OBJECTIVE:
Copy the data that follows exactly. Include no pictures.

:: DATASET EXCERPT

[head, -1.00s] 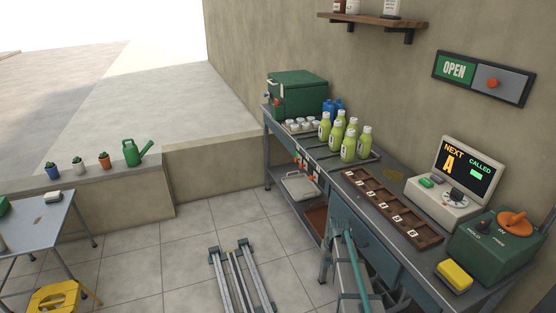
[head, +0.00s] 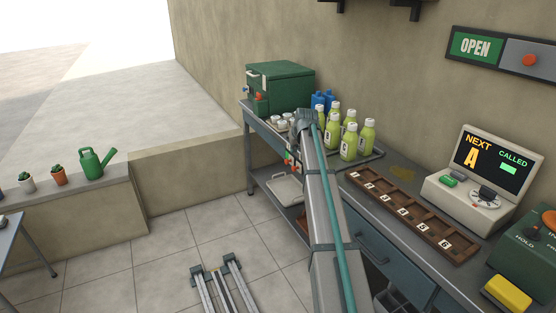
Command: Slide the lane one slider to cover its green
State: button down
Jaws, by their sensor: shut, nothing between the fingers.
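On the bench's front edge, below the small white cups, a small strip of red and green markers (head: 289,157) shows in the head view. It may hold the lane sliders, but it is too small to tell which is lane one or how it is set. My arm reaches up from the bottom centre. My gripper (head: 303,121) is at its far end, in front of the bottles and just right of and above the strip. It appears shut and empty. Its fingertips are too small to make out, and I cannot tell whether they touch anything. The arm hides part of the bench front.
The bench also holds a green box (head: 281,87), green-yellow bottles (head: 348,140), a numbered wooden tray (head: 412,214), a display console (head: 473,190) and a yellow sponge (head: 507,293). An OPEN sign (head: 476,46) hangs on the wall. The floor at left is largely clear.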

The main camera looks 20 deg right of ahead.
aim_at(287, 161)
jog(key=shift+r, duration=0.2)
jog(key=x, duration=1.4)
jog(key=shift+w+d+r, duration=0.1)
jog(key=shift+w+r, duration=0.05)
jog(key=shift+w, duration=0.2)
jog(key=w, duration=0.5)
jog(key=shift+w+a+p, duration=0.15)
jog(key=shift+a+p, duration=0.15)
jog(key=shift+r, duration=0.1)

::::

TASK RESULT:
[head, -1.00s] 
[head, +0.00s] 
Command: Slide the lane one slider to cover its green
State: button down
Jaws, by their sensor: shut, nothing between the fingers.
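On the bench's front edge, below the small white cups, a small strip of red and green markers (head: 289,157) shows in the head view. It may hold the lane sliders, but it is too small to tell which is lane one or how it is set. My arm reaches up from the bottom centre. My gripper (head: 303,121) is at its far end, in front of the bottles and just right of and above the strip. It appears shut and empty. Its fingertips are too small to make out, and I cannot tell whether they touch anything. The arm hides part of the bench front.
The bench also holds a green box (head: 281,87), green-yellow bottles (head: 348,140), a numbered wooden tray (head: 412,214), a display console (head: 473,190) and a yellow sponge (head: 507,293). An OPEN sign (head: 476,46) hangs on the wall. The floor at left is largely clear.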

The main camera looks 20 deg right of ahead.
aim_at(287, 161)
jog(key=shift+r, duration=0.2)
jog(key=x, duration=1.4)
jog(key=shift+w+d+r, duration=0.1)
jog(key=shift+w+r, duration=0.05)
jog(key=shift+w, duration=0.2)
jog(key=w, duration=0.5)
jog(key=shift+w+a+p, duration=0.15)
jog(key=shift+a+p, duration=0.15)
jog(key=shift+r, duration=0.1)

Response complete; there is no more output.